I have the following problem:
I have a csv-file with faulty values (strings instead of integers) in some rows. To remedy that, I read it into polars and filter the dataframe.
To be able to read it, I have to set infer_schema_length = 0
, since otherwise the read would fail. This reads every column as a string, though. How would I re-infer the data types/schema of the corrected dataframe? I'd like to try to avoid setting every column individually, as there are a lot.
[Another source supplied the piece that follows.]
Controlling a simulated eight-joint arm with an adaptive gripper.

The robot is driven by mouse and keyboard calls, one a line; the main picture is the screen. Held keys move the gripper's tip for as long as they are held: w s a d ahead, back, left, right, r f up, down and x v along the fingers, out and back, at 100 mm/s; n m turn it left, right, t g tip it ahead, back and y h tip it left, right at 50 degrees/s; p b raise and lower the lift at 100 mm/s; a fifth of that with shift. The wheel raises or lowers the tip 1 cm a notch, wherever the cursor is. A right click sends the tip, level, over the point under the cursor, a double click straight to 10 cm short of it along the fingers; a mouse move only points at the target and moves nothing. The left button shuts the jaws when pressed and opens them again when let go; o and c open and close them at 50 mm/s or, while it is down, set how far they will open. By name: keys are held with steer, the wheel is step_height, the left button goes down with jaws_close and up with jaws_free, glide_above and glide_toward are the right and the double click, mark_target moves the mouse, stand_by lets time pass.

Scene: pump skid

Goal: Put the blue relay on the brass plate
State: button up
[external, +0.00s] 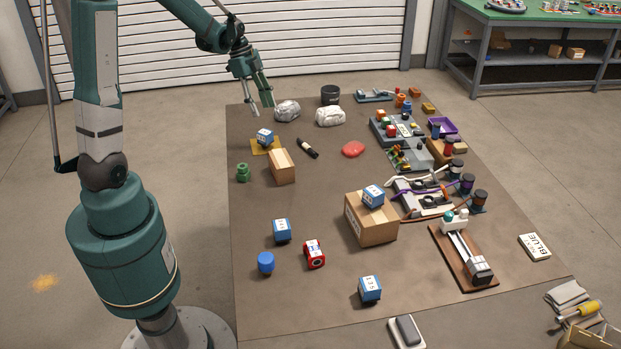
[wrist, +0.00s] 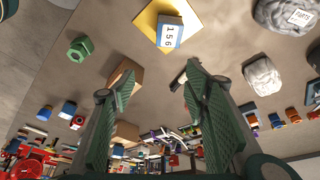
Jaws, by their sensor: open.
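A blue relay (external: 265,137) with a white label sits on the yellow brass plate (external: 257,149) at the far left of the mat. In the wrist view this relay (wrist: 169,33) reads 156 and rests on the plate (wrist: 146,18), near its edge. Other blue relays stand on a carton (external: 373,194), on the mat (external: 281,230) and near the front (external: 370,289). My gripper (external: 262,107) is open and empty, raised above the far left of the mat, apart from the relay and plate. Its fingers (wrist: 160,78) also show in the wrist view.
Silvery lumps (external: 287,111) lie behind. Fixtures and spools (external: 467,184) crowd the right side. The middle of the mat is fairly clear.

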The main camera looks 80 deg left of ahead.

I unfortunately can't edit the csv itself.
ids_df = pl.read_csv(dataset_path, infer_schema_length=0)
filtered_df = ids_df.filter(~(pl.col("Label") == "Label"))
filtered_df.dtypes
[Utf8,
Utf8,
Utf8,
Utf8,
Utf8,
Utf8,
Utf8,
Utf8,
Utf8,
Utf8,
...
Thanks for your help.
I don't think Polars has this funtionality yet, but I think I found a valid way to solve your problem:
from io import BytesIO
import polars as pl
dataset_path = "./test_data.csv"
ids_df = pl.read_csv(dataset_path, infer_schema_length=0)
print("ids_df",ids_df)
filtered_df = ids_df.filter(~(pl.col("Label") == "Label"))
print("filtered_df", filtered_df)
# Save data to memory as a IO stream
bytes_io = BytesIO()
filtered_df.write_csv(bytes_io)
# Read from IO stream with infer_schema_lenth != 0
new_df = pl.read_csv(bytes_io)
print("new_df", new_df)
bytes_io.close()